国交省がスワップ車ガイドライン、3月策定へ
国土交通省は4日、「第2回スワップボディコンテナ車両利活用促進に向けた検討会」(議長=国交省総合政策局・山田輝希物流政策課長)の第2回会合を開催した。スワップボディコンテナ車両の利用促進のためのガイドライン素案を来年2月上旬までに取りまとめ、3月末までに策定することを決定。ガイドラインは、トラック運送会社、車両メーカー、架装メーカー、荷主等に向けて周知啓発を行うもの。
第2回会合には構成員以外にも多数の関係者がオブザーバーとして出席。荷主からは花王、ブリヂストン、味の素。運送関係では日本通運、西濃運輸、名鉄運輸、福山通運、ヤマト運輸、淡路共正陸運、JR貨物、近海郵船が参加した。自動車架装関係からは日通商事、浜名ワークス、山田車体工業、新明和工業、極東開発工業、その他、日本自動車リース協会連合会、三井住友海上火災保険、環境省などからも担当者が出席した。
今回の議論では、同車両の標準的仕様が適用される対象について検討を行い、ガイドラインに盛り込むこととした。同仕様は車両製造時の参考となるもので、法律などに依拠する権利義務や罰則を示すものではないことを確認した。標準的仕様の対象となるのは「コンテナフロア寸法」「緊締装置」「支持脚」をはじめとする装備部分や、車体能力に関して道路法車両制限令の一般制限値の範囲内で、エアサスを備えた4軸車両であることなど必要な規格を明示する。同仕様が想定する輸送形態は当面はトラックに限定したもので、鉄道コンテナ・RORO船輸送やコンテナ2段積みに対応する標準仕様については将来的な検討対象とする。
その他、会合では検討会メンバーから運用状況や車両の仕様などについて説明があり、情報共有を図った。

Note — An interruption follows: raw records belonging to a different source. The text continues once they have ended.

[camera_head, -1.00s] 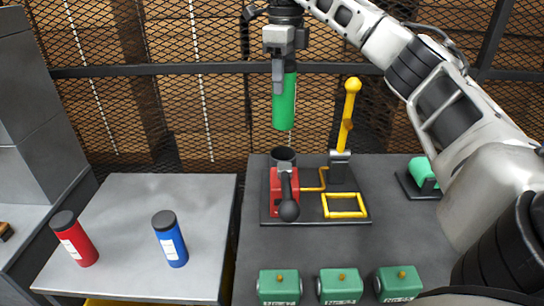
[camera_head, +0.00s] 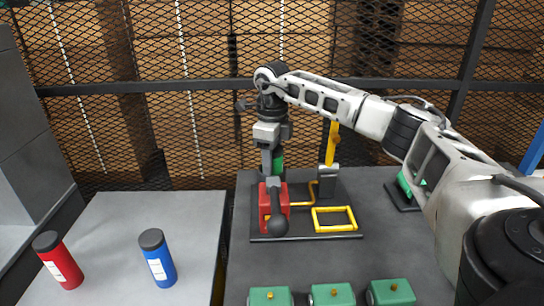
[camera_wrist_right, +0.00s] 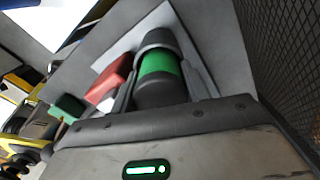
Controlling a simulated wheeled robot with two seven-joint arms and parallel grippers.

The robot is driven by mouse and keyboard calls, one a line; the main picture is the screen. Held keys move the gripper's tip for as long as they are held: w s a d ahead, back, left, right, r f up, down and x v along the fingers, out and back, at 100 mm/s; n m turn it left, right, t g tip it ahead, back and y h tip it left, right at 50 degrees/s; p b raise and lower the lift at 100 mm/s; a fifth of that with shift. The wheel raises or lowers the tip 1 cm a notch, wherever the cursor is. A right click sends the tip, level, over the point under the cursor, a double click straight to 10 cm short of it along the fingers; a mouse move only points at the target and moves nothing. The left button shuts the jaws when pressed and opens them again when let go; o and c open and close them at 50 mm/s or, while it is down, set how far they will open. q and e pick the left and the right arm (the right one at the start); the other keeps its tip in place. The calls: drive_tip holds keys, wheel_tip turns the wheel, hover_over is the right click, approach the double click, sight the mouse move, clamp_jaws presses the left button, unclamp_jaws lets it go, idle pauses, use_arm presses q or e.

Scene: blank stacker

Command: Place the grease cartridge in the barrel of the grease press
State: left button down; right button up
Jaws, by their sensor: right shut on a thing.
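My right gripper (camera_head: 273,178) is shut on the green grease cartridge (camera_head: 279,162), which hangs upright over the grease press. In the right wrist view the cartridge (camera_wrist_right: 160,65) sits between the fingers, with its dark cap towards me. Its far end appears to be inside the dark grey barrel (camera_wrist_right: 157,40); how deep I cannot tell. In the head view the gripper and the red block (camera_head: 279,193) of the press hide most of the barrel. The press stands on a dark baseplate (camera_head: 335,236). My left gripper is not in view.
A yellow lever (camera_head: 332,143) stands right of the barrel, close to my right arm. A red cartridge (camera_head: 58,260) and a blue cartridge (camera_head: 157,257) stand on the left table (camera_head: 110,215). Several green blocks (camera_head: 331,295) line the front.

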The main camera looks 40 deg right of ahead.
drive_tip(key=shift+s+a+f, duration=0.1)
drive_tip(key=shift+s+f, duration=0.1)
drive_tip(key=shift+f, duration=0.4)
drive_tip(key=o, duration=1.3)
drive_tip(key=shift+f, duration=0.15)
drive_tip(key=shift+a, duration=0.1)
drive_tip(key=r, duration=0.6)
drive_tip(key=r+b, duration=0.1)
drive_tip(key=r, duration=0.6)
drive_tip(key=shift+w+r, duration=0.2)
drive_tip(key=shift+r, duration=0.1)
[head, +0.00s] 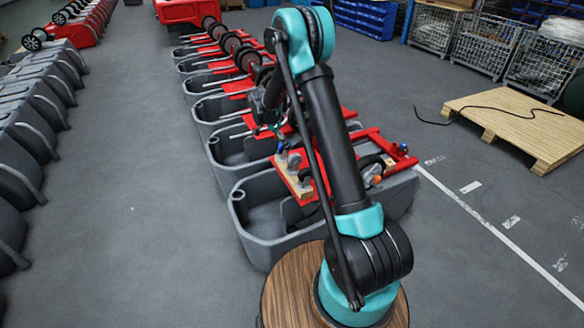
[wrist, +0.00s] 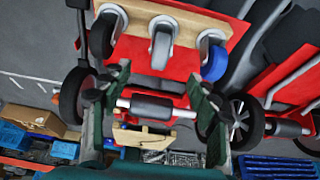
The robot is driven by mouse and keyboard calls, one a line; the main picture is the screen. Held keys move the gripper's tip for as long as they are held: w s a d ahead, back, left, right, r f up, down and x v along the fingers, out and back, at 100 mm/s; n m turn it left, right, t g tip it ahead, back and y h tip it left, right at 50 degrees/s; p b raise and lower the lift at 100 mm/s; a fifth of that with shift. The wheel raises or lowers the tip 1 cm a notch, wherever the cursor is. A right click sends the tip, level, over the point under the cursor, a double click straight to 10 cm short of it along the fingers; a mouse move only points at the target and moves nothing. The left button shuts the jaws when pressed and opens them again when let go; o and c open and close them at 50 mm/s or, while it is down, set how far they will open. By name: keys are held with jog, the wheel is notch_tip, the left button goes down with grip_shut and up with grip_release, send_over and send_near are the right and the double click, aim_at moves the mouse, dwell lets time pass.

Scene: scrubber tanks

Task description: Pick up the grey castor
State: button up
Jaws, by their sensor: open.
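Three castors stand in a row on a wooden board (wrist: 197,20) in the wrist view. The middle one is the grey castor (wrist: 162,48), with a grey wheel and metal fork. A black-wheeled castor (wrist: 101,38) is to its left and a blue-wheeled castor (wrist: 213,60) to its right. My gripper (wrist: 158,80) is open, its dark green fingers apart with no castor between them. The grey castor is beyond the fingertips, roughly centred between them. In the head view the castors show small on the board (head: 304,187), and my arm hides most of my gripper.
The board lies on a red frame (head: 320,172) over a grey tank (head: 262,222). More tanks with red frames and black wheels run behind it. A wooden pallet (head: 520,125) with a black cable lies at right.

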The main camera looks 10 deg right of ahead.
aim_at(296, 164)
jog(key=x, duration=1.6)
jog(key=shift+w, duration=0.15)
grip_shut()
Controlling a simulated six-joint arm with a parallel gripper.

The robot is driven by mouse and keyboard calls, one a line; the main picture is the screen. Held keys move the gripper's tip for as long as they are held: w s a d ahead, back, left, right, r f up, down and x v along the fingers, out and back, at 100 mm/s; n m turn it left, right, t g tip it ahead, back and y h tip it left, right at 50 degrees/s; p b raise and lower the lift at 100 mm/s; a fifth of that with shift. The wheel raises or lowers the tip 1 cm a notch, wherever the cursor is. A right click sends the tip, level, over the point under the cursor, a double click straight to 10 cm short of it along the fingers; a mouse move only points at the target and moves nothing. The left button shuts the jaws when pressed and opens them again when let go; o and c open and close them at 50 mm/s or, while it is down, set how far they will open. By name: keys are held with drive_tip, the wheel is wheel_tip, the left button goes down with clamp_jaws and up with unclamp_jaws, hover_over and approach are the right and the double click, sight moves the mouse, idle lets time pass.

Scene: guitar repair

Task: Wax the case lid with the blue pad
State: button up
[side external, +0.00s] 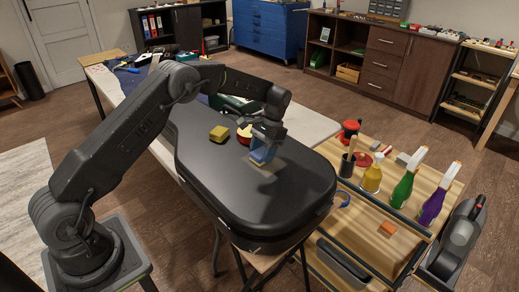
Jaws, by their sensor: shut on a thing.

同車両を活用しているホームロジスティクス(本社・東京都北区、五十嵐明生社長)の担当者は、導入メリットとして荷台コンテナを準備しておけば出荷と同時に積み込み作業を行えるため、庫内作業を円滑化できることを挙げた。
一方、デメリットとしてトラックと荷台コンテナの脱着作業を行うにはバースから25m以上の空間が必要となるとともに、積み込み作業担当者へのスキル教育が別途必要になることを挙げた。同社の運送業務で実運送を担当する富士運輸(本社・奈良県奈良市、松岡弘晃社長)の担当者は乗務員教育の具体的内容などを説明した。
佐川急便(本社・京都市南区、荒木秀夫社長)の担当者は同車両を活用することでドライバーの荷役作業の負担がなくなるため、大型免許を持つ女性ドライバー活用範囲が拡大できることなどを指摘した。
同車両のシャーシ・コンテナを製造する架装メーカーの日本トレクス(本社・愛知県豊川市、中島光彦社長)の担当者は、欧州でのスワップボディコンテナ車両の活用事例や車両規格などを紹介。欧州での近年の年間登録台数はトラック部分のキャリアが5000~6000台、フルトレーラ部分が2000~3000台、コンテナ部分が1万6000~1万8000台で推移していると報告した。